(Task objective) Pictures stay out. Extract the lines below from the first one through the line with "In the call", both included.
◇ ◇ ◇
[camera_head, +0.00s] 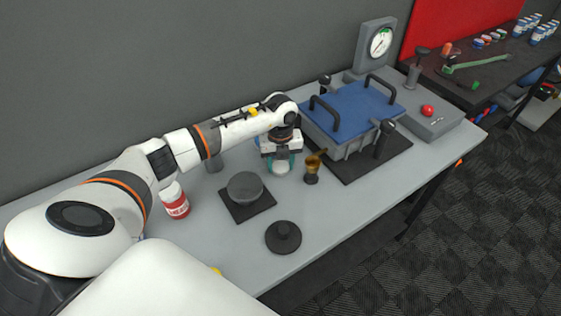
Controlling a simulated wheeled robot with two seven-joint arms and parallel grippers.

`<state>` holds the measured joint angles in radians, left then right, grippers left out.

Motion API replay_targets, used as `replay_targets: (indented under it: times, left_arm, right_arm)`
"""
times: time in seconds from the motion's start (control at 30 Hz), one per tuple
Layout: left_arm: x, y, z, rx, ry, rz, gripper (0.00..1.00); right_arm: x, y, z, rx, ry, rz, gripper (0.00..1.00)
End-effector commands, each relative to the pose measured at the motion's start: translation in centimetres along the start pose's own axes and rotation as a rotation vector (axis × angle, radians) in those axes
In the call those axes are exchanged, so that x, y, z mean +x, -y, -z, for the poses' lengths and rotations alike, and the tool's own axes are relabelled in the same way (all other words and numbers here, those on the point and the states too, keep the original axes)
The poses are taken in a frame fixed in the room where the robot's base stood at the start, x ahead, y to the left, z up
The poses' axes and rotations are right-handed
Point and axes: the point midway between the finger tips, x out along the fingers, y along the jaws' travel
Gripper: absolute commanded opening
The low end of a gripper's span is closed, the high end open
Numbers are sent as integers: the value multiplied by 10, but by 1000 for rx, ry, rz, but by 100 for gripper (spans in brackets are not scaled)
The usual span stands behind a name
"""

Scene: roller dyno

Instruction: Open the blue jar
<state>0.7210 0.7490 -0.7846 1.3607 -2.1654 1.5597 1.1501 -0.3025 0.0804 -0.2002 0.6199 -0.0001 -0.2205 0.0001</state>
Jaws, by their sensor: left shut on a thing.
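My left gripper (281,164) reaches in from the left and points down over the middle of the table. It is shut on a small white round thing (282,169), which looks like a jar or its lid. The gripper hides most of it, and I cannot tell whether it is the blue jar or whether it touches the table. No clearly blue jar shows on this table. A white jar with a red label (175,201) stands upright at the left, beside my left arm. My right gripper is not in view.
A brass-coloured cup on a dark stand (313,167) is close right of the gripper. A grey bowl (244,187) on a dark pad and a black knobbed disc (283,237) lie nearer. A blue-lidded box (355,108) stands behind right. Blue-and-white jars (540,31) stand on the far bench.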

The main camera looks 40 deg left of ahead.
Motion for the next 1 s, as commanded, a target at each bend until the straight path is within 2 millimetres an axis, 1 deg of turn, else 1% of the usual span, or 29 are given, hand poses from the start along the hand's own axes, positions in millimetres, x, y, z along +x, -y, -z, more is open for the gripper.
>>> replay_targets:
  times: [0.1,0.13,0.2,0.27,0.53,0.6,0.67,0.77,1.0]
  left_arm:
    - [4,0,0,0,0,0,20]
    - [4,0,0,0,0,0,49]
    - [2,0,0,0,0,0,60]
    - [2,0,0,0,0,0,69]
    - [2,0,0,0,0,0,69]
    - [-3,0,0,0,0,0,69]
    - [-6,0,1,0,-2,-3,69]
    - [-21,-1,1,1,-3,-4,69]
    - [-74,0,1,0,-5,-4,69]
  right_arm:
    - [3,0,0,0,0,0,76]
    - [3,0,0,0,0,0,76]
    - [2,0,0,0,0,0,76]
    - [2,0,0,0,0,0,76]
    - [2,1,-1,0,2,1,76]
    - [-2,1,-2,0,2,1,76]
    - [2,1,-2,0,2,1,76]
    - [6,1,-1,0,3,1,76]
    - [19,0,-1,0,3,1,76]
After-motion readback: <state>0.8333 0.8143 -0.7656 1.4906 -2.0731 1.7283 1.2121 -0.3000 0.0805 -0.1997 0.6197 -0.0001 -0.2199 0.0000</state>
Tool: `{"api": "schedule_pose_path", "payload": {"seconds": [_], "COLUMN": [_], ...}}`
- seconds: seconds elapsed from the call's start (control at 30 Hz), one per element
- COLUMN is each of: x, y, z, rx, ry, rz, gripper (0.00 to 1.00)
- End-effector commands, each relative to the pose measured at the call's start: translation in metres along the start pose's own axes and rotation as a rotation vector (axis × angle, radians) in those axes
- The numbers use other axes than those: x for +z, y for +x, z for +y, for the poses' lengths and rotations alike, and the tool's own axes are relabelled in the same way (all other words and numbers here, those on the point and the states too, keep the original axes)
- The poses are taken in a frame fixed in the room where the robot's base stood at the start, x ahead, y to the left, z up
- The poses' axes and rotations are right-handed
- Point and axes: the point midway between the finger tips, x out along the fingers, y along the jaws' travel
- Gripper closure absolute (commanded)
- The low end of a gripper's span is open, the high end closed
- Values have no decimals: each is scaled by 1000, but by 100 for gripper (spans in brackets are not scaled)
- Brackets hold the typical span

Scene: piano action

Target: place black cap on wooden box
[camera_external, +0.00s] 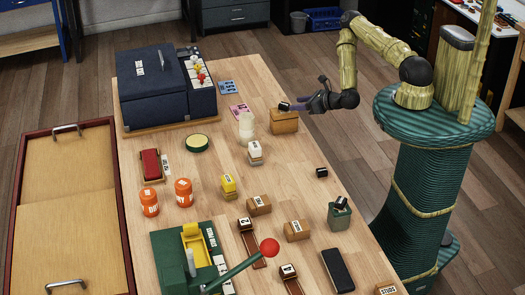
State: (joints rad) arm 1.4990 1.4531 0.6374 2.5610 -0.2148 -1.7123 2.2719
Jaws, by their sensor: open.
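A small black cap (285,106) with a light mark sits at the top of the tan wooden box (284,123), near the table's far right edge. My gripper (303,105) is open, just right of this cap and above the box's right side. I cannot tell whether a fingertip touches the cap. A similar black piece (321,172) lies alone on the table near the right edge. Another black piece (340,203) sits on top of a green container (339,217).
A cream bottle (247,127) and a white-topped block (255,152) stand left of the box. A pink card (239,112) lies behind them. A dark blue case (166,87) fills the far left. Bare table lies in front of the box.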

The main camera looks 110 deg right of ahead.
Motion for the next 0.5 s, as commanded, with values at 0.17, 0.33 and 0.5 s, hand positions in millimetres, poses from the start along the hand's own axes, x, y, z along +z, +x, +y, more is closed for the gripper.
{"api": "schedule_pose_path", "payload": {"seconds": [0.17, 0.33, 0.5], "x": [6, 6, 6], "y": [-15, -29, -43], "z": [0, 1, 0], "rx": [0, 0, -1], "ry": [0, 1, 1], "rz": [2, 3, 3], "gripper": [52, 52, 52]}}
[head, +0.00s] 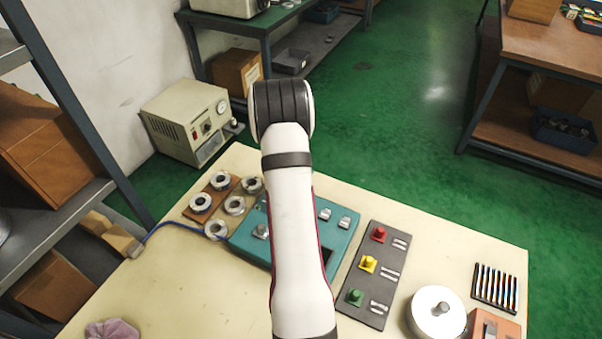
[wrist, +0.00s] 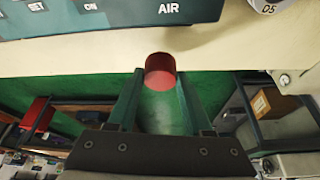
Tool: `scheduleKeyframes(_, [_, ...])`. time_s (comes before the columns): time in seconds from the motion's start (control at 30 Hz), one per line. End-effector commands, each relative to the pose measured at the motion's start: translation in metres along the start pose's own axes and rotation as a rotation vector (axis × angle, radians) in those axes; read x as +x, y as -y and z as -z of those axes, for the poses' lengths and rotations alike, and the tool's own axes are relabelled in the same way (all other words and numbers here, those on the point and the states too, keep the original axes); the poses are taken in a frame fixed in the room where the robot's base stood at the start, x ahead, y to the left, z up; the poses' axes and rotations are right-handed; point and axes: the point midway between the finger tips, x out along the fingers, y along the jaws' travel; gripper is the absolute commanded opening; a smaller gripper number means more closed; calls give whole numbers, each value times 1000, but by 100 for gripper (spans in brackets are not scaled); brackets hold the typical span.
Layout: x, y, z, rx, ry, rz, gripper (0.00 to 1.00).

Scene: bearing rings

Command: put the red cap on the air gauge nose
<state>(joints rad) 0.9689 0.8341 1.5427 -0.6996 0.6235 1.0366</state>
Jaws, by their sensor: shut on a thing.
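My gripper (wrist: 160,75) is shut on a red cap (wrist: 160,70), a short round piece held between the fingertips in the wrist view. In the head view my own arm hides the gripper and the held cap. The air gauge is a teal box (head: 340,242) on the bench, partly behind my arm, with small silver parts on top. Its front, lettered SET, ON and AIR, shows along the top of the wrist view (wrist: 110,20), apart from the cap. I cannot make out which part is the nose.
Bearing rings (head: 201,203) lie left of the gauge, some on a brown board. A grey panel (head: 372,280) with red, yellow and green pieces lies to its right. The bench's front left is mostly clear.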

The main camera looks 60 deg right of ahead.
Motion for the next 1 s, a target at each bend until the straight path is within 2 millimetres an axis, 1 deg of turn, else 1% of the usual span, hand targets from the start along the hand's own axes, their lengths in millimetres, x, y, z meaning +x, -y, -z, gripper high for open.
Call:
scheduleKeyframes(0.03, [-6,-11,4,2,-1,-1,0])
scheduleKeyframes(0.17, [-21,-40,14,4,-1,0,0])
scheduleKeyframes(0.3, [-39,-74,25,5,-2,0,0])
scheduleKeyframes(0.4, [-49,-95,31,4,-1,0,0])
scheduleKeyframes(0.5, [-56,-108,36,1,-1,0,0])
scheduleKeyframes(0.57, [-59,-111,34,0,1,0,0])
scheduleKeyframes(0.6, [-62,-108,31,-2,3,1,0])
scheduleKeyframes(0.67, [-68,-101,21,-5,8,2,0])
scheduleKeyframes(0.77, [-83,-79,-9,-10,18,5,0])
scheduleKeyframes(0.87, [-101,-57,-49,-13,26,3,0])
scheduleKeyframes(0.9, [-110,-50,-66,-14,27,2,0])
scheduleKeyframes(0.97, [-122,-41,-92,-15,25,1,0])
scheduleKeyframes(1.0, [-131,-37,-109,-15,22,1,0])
◇ ◇ ◇
(Finished exercise)
[camera_head, +0.00s] 
Controlling a simulated wheeled robot with two seven-joint arms and parallel grippers.

`<state>` holds the measured joint angles in radians, left then right, grippers left out.

Motion API replay_targets, used as `replay_targets: (indented under it: times, left_arm, right_arm)`
"""
times: time in seconds from the motion's start (control at 30 Hz), one per tuple
Layout: left_arm: x, y, z, rx, ry, rz, gripper (0.00..1.00); right_arm: x, y, z, rx, ry, rz, gripper (0.00..1.00)
End-effector commands, each relative to the pose measured at the motion's start: translation in centimetres along the start pose's own axes and rotation as a rotation vector (axis × angle, radians) in those axes
In the call those axes are exchanged, so that x, y, z mean +x, -y, -z, for the poses' lengths and rotations alike, and the tool's own axes are relabelled in the same way (all other words and numbers here, those on the point and the states too, keep the original axes)

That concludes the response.